▶ Information supplied:

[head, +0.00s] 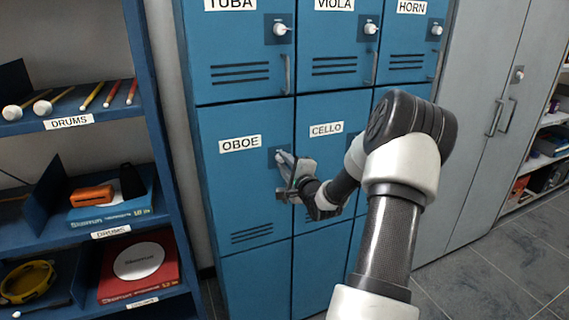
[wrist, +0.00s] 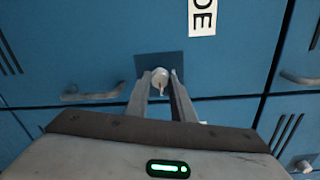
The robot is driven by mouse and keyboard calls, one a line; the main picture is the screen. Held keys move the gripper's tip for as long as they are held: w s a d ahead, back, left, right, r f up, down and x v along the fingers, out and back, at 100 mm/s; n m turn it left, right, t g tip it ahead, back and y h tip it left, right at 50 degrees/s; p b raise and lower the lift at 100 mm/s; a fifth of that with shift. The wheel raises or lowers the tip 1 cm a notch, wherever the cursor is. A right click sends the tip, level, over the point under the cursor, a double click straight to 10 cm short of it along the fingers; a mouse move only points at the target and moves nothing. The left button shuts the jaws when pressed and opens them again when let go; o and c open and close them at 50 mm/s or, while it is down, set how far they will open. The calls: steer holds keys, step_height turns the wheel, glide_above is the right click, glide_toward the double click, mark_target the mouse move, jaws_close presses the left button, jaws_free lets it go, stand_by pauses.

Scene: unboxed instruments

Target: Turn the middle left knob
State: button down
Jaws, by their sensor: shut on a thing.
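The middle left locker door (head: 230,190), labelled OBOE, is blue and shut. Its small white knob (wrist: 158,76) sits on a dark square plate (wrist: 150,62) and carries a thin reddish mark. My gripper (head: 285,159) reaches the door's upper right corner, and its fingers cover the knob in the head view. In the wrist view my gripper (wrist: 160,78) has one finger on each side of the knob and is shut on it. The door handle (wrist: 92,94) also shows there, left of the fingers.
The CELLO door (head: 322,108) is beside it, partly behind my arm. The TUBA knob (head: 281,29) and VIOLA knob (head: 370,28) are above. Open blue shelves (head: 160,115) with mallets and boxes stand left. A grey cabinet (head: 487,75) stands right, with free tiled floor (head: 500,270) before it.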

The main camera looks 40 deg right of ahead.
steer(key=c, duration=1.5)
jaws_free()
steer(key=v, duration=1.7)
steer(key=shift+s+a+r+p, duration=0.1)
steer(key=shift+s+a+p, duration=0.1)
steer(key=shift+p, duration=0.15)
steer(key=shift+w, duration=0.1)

▶ Work instructions:
Quote everything in the listing above exactly; pictures are the only thing to omit.

▶ Written answer:
[head, +0.00s] 
[wrist, +0.00s] 
The robot is driven by mouse and keyboard calls, one a line; the main picture is the screen. Held keys move the gripper's tip for as long as they are held: w s a d ahead, back, left, right, r f up, down and x v along the fingers, out and back, at 100 mm/s; n m turn it left, right, t g tip it ahead, back and y h tip it left, right at 50 degrees/s; p b raise and lower the lift at 100 mm/s; a fifth of that with shift. The wheel raises or lowers the tip 1 cm a notch, wherever the cursor is. A right click sends the tip, level, over the point under the cursor, a double click straight to 10 cm short of it along the fingers; a mouse move only points at the target and moves nothing. The left button shuts the jaws when pressed and opens them again when let go; o and c open and close them at 50 mm/s or, while it is down, set how far they will open. The calls: steer holds keys, step_height turns the wheel, glide_above is the right click, glide_toward the double click, mark_target the mouse move, jaws_close presses the left button, jaws_free lets it go, stand_by pauses.

Scene: unboxed instruments

Target: Turn the middle left knob
State: button down
Jaws, by their sensor: shut on a thing.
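The middle left locker door (head: 230,190), labelled OBOE, is blue and shut. Its small white knob (wrist: 158,76) sits on a dark square plate (wrist: 150,62) and carries a thin reddish mark. My gripper (head: 285,159) reaches the door's upper right corner, and its fingers cover the knob in the head view. In the wrist view my gripper (wrist: 160,78) has one finger on each side of the knob and is shut on it. The door handle (wrist: 92,94) also shows there, left of the fingers.
The CELLO door (head: 322,108) is beside it, partly behind my arm. The TUBA knob (head: 281,29) and VIOLA knob (head: 370,28) are above. Open blue shelves (head: 160,115) with mallets and boxes stand left. A grey cabinet (head: 487,75) stands right, with free tiled floor (head: 500,270) before it.

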The main camera looks 40 deg right of ahead.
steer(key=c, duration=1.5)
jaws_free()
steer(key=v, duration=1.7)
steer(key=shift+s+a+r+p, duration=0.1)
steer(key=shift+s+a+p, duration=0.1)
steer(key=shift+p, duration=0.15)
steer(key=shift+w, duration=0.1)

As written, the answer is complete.